Cybersecurity Experts Baffled As Hackers Keep Hijacking Planes’ GPS Which Should Be Impossible

private jet flying in the air

iStockphoto / Franco Ercolino


A recent string of GPS spoofing hacks has cybersecurity experts on edge as they are pulling off something that was believed to be impossible by industry insiders.

About two months ago, the FAA issued a warning of “safety of flight risk to civil aviation operations” after over 20 reports of hackers spoofing the GPS on aircrafts. In one instance, a Embraer Legacy 650 jet almost entered Iranian airspace without clearance because of scrambled GPS signals.

OPS Group reports that was on a flight from Europe to Dubai and suddenly the plane’s autopilot started turning erratically to the left and right. In another instance, a Challenger 604 jet reported what they could only assume was GPS signal spoofing/hijacking.
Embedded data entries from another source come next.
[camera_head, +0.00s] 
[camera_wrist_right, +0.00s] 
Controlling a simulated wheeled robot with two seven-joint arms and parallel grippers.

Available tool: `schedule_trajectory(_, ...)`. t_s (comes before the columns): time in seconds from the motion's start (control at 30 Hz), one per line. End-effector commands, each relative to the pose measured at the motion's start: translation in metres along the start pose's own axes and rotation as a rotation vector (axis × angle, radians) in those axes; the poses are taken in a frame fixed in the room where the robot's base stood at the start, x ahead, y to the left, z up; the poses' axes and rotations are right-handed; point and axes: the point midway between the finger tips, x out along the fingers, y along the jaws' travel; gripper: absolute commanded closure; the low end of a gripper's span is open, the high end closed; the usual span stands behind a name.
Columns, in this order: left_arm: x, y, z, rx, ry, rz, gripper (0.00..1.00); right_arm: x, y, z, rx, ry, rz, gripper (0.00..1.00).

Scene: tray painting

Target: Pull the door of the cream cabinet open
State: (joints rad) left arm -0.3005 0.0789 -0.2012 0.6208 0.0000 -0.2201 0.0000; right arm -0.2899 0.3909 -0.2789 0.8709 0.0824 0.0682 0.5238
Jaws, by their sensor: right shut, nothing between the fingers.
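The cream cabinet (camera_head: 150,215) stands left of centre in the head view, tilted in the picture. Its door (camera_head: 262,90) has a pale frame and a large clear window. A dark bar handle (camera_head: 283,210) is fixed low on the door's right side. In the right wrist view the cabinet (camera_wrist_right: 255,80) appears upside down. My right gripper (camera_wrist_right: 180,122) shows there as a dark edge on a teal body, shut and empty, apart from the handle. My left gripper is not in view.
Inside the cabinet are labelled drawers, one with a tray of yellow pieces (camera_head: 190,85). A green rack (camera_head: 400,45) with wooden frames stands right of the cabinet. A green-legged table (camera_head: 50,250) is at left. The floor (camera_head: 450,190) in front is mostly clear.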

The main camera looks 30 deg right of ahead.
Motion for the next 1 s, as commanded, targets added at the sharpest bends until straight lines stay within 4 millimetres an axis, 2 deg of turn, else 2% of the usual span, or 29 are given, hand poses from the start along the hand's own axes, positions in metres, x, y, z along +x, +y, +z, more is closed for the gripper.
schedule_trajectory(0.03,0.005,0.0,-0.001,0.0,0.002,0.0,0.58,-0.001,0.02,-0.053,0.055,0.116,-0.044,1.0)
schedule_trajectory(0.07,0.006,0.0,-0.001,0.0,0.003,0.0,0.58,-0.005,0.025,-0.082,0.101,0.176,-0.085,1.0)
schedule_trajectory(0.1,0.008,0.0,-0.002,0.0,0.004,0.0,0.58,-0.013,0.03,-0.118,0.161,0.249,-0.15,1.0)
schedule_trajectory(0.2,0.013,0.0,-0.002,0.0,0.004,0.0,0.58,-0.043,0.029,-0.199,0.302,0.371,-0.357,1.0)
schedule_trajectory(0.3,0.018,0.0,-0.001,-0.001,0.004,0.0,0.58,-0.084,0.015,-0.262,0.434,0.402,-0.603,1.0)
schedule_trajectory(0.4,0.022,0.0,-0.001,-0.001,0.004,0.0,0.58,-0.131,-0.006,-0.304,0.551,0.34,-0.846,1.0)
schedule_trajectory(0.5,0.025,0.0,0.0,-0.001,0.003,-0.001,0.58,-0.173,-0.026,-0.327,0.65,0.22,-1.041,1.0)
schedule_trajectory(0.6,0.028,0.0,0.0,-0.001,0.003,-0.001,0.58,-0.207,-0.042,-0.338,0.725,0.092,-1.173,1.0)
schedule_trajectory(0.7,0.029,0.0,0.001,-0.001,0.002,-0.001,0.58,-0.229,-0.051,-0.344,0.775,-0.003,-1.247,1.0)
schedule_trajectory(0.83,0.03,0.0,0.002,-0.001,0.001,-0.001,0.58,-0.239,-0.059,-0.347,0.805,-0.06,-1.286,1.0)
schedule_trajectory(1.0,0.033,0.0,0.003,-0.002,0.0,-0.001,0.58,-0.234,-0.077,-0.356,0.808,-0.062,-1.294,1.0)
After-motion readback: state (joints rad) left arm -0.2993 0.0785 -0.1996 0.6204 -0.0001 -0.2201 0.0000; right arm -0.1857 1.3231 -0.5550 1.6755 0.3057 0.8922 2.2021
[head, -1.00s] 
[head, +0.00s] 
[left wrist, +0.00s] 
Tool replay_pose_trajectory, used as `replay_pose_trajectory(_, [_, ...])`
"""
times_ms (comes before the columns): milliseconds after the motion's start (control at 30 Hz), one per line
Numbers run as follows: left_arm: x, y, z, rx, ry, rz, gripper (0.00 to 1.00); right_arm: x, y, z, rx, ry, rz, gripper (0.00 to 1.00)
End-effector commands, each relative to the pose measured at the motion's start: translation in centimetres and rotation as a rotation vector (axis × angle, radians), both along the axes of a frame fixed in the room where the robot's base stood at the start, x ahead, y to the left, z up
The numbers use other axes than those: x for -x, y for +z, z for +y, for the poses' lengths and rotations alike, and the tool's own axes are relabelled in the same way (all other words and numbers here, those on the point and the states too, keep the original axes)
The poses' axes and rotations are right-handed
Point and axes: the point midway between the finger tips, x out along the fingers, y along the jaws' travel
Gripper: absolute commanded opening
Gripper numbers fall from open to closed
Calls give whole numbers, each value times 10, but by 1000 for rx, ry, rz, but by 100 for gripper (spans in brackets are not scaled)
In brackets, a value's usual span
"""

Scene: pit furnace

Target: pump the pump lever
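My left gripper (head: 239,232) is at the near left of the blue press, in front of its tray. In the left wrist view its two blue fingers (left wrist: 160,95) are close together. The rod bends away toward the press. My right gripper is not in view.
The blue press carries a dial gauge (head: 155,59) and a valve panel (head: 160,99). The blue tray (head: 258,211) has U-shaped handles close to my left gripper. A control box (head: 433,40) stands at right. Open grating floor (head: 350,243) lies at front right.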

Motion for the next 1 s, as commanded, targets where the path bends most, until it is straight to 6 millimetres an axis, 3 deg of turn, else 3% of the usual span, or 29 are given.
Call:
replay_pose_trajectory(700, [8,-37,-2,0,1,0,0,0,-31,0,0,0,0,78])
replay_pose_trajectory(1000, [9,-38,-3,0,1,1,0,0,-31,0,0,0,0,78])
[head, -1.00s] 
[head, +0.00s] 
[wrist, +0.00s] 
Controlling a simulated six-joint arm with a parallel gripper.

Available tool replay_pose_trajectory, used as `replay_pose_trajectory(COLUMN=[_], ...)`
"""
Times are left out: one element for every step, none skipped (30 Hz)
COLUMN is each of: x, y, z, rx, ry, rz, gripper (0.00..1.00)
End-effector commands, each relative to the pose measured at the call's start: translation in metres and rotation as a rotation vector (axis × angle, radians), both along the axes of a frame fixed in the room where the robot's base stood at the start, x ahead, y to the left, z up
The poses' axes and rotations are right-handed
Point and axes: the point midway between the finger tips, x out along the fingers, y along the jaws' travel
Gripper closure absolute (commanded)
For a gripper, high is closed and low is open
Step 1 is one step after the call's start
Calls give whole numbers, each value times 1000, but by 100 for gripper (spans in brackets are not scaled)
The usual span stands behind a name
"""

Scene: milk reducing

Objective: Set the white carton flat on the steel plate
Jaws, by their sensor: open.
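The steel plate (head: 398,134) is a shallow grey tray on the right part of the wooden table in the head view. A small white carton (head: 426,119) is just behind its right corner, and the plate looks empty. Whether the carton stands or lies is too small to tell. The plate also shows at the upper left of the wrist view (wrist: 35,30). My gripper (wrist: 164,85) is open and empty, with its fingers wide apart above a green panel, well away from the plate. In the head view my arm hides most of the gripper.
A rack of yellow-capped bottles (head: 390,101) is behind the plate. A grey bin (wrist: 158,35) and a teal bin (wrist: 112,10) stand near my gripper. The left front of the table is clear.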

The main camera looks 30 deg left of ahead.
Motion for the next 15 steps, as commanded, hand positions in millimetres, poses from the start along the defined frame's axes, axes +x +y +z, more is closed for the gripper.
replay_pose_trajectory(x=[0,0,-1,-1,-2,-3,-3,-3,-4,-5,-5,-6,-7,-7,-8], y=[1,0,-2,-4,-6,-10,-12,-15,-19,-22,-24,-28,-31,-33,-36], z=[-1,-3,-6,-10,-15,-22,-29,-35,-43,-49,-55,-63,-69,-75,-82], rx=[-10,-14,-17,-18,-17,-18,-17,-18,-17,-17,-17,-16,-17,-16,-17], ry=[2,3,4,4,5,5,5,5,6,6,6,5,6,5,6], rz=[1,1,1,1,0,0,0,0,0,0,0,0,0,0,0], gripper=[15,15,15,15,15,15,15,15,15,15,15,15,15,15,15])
According to Flieger News, they reported as they were “Nearing north of Baghdad something happened where we must have been spoofed.” The report wen ton to say they “lost anything related to Nav and the IRS suggested we had drifted by 70-90 miles. We had a ground speed of zero and the aircraft calculated 250kts of wind. The FMSs reverted to DR (Dead Reckoning) and had no idea where they were.”

In the later instance, GPS on the jet was never restored and they required vectors to navigate all the way from Iraq to Doha and the jet’s GPS wasn’t recovered until the plane was restarted two days later for the return trip.

As a form of hacking, GPS Spoofing isn’t anything new. It can lead to devastating consequences, of course, when vehicles are involved. But on planes and jets, is wasn’t believed to be possible due to the planes’ internal Inertial Reference Systems (IRS) which the NYPost describes as the ‘brains’ of an aircraft’s technology.

By gaining access to the Inertial Reference Systems (IRS), something that wasn’t believed to be possible, hackers have been wreaking havoc on aircraft throughout the Middle East and as the Post notes, over Israel in particular.

Until these attacks began about three months ago, cyber security experts didn’t think it was possible for hackers to execute GPS spoofing on these planes.

OPS Group has since published a map of where the GPS spoofing is occurring and listed two new types of GPS spoofing that is being reported across the industry. In the map, they lay out three scenarios and locations for the hackers’ GPS spoofing attacks: Scenario 1 – Baghdad Type, Scenario 2 – Cairo Type, Scenario 3 – Beirut Type.

In the Baghdad Type (1) scenario, it “involves GPS spoofing of enroute aircraft, nav failures follow.” In the Cairo Scenario (2), planes receive false GPS location signals from their system and it shows them as being over Tel Aviv. In the third scenario (Beirut type), the GPS spoofing shows the plane as subtly moving toward OLBA/Beirut.

Despite knowing that hackers are actively going after planes and jets with GPS spoofing attacks, there really isn’t any guidance yet on what to do about it. They cite “uncertainty as to the best way to mitigate GPS spoofing activity” and “wide concern over IRS spoofing, previously thought to be impossible.”

There have now been multiple instances reported where planes/jets nearly entered restricted airspace without permission which could have led to dire consequences if military jets were scrambled.

It is easy to brush this off as mostly a concern for people who fly via private jet but given the lack of knowledge about how hackers are executing these GPS spoofs the scope and threat of these three hacking scenarios remains to be seen. The OPS Group has also issued guidance on mitigation before and during active GPS spoofing attacks from hackers.